● **INFORMATION SHOWN**:

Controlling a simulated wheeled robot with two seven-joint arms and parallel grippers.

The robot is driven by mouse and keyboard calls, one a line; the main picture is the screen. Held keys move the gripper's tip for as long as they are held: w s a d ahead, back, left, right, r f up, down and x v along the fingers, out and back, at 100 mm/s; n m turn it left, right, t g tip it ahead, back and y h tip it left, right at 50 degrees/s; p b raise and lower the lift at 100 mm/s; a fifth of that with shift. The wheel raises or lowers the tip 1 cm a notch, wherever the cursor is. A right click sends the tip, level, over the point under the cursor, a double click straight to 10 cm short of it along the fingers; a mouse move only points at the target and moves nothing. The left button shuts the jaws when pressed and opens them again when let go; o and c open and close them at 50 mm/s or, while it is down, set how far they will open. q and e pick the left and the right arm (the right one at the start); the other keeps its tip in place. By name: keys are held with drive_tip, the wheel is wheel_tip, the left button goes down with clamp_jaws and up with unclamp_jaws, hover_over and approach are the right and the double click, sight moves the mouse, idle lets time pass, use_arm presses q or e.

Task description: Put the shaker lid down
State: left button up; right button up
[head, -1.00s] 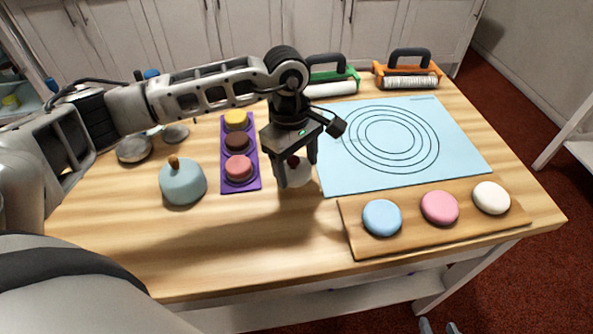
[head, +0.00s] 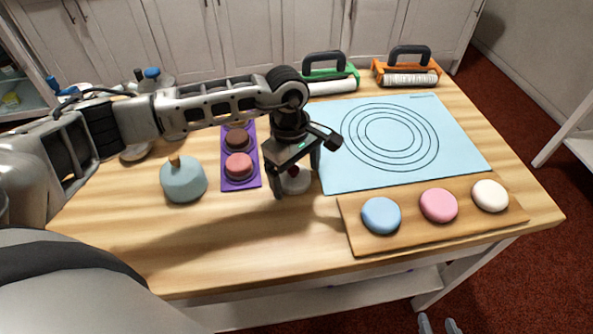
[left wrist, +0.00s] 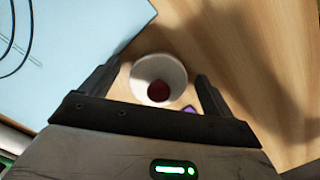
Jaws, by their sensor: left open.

● **INSTRUCTIONS TO FOLLOW**: Your answer should be a single number: how many lines of the material contain the word "open".

● **FULL OUTPUT**: 2